A SINGLE mum who grew cannabis for her teenaged son to smoke at home has escaped jail - after telling a judge she did it to stop him buying from dangerous dealers on the street.

Housekeeper Sandra Humphrey, 28 - who went on to make £6,000 profit for herself from her illegal drug cultivation - said she felt it was better to supply her son David in the safety of his own home.

She used equipment she already had for keeping tortoises to cultivate her cannabis crops.

Sentencing Humphrey to nine months imprisonment suspended for two years, Judge Jamie Tabor QC told her on Wednesday: "I find it hard to believe that you were only growing cannabis so that your son didn't have to go elsewhere - but, for the purposes of today, I accept it."

Humphrey was also ordered to do 250 hours unpaid work for the community. She will have a large amount of her assets and cash seized under the Proceeds of Crime Act once a police investigation into her finances is complete.

Stephen Dent, defending, told Gloucester Crown Court: "Mrs Humphrey's son David, who was 15 at time, began to smoke cannabis and she took the view that rather than have him mix with undesirable and dangerous people she should grow some cannabis for him.

"She kept tortoises and would grow their food under lights - so she already had the system in place.

"She managed to grow three crops in all - much more than she needed.

"It wasn't done originally to make money because she had been told that not many of the plants would survive. But due to her cultivating skills all but one survived.

"She really believed she wasn't committing that serious an offence. She was growing it for her son when he still used it and when he stopped using it, she stopped cultivating it.

"That was some months before the police arrived.

"She has no previous convictions, has been a model citizen, working hard as a cleaner and a housekeeper.
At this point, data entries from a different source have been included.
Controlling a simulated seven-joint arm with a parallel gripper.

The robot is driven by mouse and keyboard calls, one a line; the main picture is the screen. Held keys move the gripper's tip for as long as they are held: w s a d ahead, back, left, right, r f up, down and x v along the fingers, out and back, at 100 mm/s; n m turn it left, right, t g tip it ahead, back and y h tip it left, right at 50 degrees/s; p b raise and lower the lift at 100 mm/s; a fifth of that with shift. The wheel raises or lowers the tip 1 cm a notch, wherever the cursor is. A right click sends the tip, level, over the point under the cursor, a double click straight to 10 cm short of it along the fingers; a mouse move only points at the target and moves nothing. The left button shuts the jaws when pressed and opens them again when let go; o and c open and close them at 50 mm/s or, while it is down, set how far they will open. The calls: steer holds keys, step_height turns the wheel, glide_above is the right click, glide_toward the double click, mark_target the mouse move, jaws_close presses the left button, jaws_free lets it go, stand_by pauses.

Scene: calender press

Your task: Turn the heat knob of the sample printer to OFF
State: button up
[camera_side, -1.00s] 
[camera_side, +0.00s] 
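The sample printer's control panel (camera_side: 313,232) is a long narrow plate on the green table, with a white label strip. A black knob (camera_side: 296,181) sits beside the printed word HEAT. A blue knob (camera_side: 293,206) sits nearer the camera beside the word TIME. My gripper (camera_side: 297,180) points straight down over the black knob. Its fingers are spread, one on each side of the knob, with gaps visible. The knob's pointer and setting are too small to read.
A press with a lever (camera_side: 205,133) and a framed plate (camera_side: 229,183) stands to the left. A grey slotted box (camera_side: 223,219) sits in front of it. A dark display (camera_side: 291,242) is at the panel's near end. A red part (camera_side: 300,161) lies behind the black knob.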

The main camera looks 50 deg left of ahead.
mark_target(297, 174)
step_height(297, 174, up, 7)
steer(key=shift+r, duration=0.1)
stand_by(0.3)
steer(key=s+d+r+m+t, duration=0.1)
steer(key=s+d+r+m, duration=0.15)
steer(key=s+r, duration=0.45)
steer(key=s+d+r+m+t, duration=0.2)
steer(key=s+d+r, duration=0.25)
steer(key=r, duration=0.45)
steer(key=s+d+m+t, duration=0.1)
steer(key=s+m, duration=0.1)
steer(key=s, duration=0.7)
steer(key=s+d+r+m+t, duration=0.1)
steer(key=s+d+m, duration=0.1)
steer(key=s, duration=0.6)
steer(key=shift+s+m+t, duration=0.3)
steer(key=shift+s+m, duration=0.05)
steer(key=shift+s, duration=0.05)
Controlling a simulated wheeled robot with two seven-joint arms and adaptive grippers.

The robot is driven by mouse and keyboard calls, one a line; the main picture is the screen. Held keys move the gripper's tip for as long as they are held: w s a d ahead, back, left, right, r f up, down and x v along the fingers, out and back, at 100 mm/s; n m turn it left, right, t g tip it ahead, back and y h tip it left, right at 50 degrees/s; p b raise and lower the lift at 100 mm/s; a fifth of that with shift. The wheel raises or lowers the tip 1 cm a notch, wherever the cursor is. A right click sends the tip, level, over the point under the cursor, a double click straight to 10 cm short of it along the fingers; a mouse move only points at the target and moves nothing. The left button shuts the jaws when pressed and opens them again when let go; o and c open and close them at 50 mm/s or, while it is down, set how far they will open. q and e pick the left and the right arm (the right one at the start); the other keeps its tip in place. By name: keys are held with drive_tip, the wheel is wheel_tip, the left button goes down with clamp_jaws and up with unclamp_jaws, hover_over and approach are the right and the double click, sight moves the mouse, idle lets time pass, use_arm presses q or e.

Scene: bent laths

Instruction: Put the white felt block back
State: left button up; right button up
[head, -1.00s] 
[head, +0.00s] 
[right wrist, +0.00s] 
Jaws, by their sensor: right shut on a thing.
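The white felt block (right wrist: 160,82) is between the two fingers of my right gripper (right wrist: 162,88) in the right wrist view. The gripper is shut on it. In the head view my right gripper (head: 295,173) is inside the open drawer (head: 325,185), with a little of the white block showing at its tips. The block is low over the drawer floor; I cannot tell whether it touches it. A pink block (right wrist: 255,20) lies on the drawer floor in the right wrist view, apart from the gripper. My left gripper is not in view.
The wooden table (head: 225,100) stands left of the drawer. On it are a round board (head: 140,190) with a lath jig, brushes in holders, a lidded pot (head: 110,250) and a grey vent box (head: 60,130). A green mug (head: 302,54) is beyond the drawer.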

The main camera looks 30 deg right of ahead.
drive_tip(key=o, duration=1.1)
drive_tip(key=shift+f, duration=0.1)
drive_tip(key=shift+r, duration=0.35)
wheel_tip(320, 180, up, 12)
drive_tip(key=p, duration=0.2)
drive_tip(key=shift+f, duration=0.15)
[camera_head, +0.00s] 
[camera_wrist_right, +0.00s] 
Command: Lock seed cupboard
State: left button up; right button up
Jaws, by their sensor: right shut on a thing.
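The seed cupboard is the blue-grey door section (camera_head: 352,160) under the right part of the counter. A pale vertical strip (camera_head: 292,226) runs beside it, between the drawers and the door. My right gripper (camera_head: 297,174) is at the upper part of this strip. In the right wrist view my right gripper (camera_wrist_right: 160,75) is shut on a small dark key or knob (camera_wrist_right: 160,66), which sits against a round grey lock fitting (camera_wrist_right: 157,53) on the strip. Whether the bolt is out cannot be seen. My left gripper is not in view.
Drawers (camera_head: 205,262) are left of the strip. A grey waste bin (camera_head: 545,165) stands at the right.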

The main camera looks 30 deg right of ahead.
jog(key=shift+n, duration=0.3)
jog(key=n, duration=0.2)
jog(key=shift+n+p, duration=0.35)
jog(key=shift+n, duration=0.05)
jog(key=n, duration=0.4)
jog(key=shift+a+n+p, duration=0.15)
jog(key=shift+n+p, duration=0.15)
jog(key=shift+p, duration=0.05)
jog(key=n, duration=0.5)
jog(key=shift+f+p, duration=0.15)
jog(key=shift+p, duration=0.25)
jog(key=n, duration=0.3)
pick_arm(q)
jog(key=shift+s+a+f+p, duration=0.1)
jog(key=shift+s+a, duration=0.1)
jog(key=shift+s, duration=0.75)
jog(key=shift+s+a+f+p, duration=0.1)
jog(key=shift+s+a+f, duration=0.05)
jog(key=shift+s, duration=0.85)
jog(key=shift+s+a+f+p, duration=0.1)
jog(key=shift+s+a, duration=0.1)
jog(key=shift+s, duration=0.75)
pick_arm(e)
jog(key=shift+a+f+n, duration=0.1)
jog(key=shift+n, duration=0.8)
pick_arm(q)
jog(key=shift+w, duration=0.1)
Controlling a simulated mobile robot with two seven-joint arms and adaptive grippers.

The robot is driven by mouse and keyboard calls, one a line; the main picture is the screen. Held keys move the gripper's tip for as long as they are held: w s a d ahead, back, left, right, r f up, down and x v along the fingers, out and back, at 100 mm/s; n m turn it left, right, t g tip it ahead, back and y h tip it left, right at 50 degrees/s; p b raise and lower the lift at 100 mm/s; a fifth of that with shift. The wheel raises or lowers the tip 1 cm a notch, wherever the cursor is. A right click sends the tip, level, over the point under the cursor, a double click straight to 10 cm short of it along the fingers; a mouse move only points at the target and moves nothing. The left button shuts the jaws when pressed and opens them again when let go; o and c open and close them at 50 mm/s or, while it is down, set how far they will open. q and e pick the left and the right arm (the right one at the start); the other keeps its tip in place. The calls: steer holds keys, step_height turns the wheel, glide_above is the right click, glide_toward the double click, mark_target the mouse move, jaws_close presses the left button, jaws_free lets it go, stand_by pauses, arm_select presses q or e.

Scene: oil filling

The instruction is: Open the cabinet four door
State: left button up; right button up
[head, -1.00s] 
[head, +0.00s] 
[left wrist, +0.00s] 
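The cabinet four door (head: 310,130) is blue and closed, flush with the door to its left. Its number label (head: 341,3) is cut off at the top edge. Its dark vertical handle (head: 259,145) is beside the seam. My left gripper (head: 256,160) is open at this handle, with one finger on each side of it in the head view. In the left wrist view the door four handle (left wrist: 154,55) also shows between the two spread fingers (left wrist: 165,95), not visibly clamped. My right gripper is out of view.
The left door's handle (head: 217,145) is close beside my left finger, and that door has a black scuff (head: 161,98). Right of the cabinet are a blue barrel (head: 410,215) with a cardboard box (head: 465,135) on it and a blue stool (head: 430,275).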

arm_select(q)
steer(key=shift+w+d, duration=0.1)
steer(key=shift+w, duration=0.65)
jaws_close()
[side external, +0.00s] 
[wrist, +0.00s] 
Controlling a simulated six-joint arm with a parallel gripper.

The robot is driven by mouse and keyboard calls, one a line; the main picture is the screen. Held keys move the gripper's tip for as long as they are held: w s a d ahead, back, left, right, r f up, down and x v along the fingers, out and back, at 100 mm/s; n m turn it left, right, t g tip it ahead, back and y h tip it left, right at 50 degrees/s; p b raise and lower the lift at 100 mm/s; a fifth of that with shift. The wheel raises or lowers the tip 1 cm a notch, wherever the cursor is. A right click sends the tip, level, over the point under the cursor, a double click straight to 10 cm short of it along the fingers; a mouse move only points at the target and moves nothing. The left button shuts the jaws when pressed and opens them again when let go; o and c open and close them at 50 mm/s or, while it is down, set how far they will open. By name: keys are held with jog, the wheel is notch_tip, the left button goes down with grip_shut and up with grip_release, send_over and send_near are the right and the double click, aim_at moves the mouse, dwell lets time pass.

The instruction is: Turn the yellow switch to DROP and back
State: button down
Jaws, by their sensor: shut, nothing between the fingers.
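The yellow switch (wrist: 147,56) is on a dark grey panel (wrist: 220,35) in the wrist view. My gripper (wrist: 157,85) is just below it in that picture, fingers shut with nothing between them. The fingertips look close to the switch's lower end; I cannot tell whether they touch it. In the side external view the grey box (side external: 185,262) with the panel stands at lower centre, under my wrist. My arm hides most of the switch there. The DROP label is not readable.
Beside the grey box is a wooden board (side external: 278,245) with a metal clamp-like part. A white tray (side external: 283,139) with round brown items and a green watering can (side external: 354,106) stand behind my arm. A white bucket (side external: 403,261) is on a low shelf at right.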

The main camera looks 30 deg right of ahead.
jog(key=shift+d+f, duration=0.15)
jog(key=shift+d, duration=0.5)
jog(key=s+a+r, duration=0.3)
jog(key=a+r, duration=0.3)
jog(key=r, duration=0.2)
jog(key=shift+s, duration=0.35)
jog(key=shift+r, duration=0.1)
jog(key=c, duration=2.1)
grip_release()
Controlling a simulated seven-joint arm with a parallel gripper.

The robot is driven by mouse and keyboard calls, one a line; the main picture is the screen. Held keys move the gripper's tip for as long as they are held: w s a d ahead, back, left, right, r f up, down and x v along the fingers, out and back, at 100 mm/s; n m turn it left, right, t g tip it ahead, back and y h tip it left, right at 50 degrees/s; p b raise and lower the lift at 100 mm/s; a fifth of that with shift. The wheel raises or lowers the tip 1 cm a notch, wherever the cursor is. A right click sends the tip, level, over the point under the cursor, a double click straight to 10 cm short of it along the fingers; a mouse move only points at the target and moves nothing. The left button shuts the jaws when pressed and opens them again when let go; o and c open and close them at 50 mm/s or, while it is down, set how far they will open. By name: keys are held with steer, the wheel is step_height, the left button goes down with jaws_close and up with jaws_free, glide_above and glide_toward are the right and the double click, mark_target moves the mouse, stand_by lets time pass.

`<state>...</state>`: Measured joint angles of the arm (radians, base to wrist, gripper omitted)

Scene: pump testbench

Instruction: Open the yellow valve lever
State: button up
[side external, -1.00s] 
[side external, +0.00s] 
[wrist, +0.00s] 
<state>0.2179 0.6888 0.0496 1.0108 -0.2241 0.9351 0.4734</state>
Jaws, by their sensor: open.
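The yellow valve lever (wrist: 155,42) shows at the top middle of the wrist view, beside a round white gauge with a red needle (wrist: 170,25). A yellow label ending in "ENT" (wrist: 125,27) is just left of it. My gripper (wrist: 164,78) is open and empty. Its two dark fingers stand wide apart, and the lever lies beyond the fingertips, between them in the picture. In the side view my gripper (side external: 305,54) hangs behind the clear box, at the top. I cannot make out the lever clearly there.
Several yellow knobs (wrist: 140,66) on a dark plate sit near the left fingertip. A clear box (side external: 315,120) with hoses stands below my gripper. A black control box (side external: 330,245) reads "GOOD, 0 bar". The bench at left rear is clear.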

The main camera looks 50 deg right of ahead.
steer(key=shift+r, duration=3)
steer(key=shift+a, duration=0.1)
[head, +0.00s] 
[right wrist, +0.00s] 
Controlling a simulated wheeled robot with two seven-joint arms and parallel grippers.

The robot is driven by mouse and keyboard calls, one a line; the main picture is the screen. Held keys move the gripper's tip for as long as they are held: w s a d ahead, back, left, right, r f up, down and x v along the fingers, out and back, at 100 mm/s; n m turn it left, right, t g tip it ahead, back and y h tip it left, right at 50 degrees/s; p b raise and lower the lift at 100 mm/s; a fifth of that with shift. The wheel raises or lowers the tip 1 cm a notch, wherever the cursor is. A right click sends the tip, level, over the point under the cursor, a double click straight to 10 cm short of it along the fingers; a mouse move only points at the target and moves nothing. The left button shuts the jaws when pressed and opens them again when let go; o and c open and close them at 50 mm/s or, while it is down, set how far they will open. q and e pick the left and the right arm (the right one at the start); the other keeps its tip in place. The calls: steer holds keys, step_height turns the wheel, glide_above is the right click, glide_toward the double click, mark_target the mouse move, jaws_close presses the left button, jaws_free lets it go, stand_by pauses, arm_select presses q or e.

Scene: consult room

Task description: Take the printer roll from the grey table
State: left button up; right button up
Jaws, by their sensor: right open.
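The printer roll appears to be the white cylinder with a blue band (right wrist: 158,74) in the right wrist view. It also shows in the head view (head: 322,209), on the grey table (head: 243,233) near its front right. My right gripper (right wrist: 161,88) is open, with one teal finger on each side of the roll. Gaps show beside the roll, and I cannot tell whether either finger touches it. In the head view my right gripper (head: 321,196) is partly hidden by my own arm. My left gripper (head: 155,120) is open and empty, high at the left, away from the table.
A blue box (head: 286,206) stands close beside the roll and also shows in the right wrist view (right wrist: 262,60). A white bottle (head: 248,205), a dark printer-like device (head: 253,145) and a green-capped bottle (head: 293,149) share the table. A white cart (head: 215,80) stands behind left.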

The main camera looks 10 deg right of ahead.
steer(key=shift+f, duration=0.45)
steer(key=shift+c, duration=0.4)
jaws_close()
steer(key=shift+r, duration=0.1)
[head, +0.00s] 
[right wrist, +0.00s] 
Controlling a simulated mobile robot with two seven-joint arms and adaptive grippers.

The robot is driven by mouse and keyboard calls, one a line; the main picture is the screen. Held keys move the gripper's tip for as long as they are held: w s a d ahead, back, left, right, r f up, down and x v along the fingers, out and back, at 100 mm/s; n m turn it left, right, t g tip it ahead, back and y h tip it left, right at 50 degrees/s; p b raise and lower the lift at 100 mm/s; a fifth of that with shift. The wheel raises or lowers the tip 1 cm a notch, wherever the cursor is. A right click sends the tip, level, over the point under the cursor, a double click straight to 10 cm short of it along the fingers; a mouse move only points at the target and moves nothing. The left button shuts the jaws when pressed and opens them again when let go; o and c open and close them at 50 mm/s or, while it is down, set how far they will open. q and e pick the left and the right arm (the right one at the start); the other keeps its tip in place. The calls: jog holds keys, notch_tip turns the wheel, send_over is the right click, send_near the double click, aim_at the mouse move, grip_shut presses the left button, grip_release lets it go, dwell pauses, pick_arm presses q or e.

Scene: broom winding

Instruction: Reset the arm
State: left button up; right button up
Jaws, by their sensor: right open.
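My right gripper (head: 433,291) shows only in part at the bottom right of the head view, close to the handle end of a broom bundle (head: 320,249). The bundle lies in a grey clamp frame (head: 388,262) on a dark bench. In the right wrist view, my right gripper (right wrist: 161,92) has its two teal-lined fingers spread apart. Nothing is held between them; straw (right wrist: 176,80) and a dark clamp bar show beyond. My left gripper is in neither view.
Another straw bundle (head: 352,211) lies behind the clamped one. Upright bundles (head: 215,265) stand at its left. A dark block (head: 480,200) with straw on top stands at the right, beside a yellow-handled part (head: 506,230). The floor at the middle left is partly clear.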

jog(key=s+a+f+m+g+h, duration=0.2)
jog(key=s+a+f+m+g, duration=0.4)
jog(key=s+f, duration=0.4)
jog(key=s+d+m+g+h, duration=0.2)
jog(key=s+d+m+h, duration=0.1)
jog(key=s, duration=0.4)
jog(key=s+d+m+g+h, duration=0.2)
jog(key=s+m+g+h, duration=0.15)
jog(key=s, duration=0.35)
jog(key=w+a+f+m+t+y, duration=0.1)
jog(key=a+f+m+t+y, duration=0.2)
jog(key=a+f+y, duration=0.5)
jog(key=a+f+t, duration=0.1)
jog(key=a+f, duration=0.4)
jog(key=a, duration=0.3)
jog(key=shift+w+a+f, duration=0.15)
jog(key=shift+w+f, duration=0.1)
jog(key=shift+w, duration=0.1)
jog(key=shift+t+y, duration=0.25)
She deserves credit for her past life."

Humphrey had only begun to sell to friends and family because she had such an excess on her hands, he added.

Proseutor Julian Kesner said that police raided Humphrey's home in Stroud, Glos on October 22nd 2005 and found at total of 235g of cannabis stashed around the house along with £3,000 in a cashbox in the bedroom.

They also found the remains of the hydroponic growing system, which had been decommissioned.

Freeing Humphrey, Judge Jamie Tabor QC told her: "I sentence you on the basis that you were producing smallish amounts of cannabis over a three year period, making roughly £6,000 in total in criminal money.

"You are said to have green fingers - that must be true because you appear to have had an unusually high success rate.

"If people are making money out of growing cannabis there are nearly always other criminal elements around and about.

"I find it hard to believe that you were only growing cannabis so that your son didn't have to go elsewhere but for the purposes for today I accept it.

"There is plainly another side to you - you are well-educated and you have done well to have brought up a young man all by yourself.

"You have been doing fairly menial work - that is not what one would expect from a full-on professional dealer.

"I think that you have in fact lead a rather sad life and that you got drawn in in a way that you now regret.

"I hope I do not see you at this court again and I doubt I will."

Humphrey, of Gannicox Road, Stroud pleaded guilty to acquiring criminal property - the £6,000 cash and to producing and supplying cannabis - a Class C drug - between April 1 2003 and October 24 2005.

She refused to comment as she left court.